Stated problem:
Write out each line from the data below that includes the word "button".

Available data:
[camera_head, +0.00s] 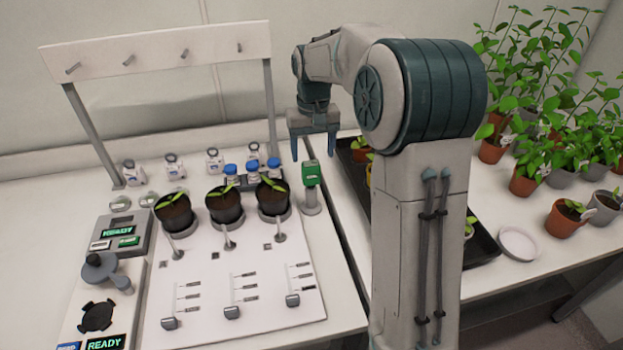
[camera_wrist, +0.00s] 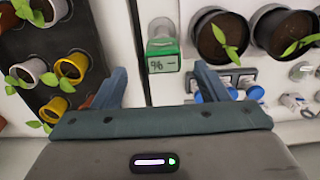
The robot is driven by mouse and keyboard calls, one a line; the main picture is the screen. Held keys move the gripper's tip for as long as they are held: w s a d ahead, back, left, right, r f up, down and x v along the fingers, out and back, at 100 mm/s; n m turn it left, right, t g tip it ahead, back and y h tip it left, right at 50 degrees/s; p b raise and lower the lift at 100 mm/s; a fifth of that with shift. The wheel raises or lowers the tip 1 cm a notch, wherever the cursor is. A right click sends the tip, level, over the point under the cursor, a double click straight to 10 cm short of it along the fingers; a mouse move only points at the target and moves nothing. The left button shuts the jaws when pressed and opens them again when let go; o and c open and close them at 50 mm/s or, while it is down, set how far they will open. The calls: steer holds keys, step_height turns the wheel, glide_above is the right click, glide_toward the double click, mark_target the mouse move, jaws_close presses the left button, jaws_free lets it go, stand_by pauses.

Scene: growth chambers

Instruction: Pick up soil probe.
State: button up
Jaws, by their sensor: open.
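The soil probe (camera_head: 311,174) has a green head and stands upright in a light grey holder (camera_head: 310,203) at the right edge of the white board. In the wrist view its green head (camera_wrist: 163,62), with a "% –" display, lies just beyond and between my fingertips. My gripper (camera_head: 313,153) points down just above the probe, with its fingers apart. Its two fingers also show in the wrist view (camera_wrist: 160,76), with nothing between them. The probe's lower part is hidden in the holder.
Several potted seedlings (camera_head: 224,205) stand left of the probe, the closest one near it. Blue-capped bottles (camera_head: 252,166) sit in a dark rack behind them. A black tray (camera_head: 484,243) with small pots lies to the right, partly behind my arm. A peg rack (camera_head: 160,54) stands at the back left.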

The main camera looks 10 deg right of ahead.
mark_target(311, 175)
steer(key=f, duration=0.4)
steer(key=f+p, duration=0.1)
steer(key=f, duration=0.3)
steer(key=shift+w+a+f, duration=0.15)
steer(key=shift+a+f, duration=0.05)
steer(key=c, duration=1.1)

The completed task:
The robot is driven by mouse and keyboard calls, one a line; the main picture is the screen. Held keys move the gripper's tip for as long as they are held: w s a d ahead, back, left, right, r f up, down and x v along the fingers, out and back, at 100 mm/s; n m turn it left, right, t g tip it ahead, back and y h tip it left, right at 50 degrees/s; p b raise and lower the lift at 100 mm/s; a fifth of that with shift. The wheel raises or lowers the tip 1 cm a notch, wherever the cursor is. A right click sends the tip, level, over the point under the cursor, a double click straight to 10 cm short of it along the fingers; a mouse move only points at the target and moves nothing. The left button shuts the jaws when pressed and opens them again when let go; o and c open and close them at 50 mm/s or, while it is down, set how far they will open. The calls: steer holds keys, step_height turns the wheel, glide_above is the right click, glide_toward the double click, mark_target the mouse move, jaws_close presses the left button, jaws_free lets it go, stand_by pauses.
State: button up

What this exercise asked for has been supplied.